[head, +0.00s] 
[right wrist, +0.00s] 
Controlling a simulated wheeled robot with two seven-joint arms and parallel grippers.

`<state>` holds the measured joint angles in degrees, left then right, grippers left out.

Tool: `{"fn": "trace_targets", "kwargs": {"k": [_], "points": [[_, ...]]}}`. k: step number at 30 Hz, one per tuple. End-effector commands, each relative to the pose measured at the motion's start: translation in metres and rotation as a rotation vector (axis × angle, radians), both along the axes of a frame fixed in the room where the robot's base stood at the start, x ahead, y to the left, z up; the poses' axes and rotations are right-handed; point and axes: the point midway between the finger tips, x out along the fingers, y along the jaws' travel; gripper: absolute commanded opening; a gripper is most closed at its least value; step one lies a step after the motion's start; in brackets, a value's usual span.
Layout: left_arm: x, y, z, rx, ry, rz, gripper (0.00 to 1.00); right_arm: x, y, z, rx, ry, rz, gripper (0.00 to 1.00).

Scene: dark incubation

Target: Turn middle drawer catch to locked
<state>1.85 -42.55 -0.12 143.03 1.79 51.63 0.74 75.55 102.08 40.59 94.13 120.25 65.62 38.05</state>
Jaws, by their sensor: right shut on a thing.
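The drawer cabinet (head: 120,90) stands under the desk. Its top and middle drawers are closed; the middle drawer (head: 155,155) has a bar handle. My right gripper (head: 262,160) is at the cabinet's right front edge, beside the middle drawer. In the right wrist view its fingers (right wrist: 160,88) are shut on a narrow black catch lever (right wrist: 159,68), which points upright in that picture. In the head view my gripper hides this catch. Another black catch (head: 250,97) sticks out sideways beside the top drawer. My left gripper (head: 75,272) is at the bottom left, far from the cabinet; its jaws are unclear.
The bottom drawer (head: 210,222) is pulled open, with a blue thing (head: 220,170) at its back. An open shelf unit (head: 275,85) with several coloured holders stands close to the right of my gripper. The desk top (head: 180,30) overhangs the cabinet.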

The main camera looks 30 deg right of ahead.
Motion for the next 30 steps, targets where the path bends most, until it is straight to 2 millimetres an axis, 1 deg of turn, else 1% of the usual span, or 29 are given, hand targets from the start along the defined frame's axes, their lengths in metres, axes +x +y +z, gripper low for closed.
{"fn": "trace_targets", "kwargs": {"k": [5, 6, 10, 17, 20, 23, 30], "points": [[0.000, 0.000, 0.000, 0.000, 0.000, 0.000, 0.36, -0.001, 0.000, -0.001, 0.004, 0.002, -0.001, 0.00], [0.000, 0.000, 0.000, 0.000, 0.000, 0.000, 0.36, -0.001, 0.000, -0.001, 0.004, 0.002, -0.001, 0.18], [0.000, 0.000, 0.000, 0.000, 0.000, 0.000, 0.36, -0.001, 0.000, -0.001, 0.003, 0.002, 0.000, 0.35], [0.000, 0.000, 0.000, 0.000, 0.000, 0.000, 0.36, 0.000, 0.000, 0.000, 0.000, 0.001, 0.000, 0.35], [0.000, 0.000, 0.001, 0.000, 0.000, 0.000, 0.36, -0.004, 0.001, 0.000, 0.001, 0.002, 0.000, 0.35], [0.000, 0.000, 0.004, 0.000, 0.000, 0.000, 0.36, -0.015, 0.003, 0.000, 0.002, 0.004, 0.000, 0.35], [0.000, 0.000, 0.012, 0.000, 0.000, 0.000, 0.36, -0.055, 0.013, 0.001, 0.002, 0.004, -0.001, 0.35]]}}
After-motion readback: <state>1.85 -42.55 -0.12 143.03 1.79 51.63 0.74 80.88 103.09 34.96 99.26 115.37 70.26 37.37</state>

---

What you have to do
Go through the listing above and return every line where the word "grippers" occurs.

Full solution
Controlling a simulated wheeled robot with two seven-joint arms and parallel grippers.
`<state>` holds the measured joint angles in degrees, left then right, grippers left out.

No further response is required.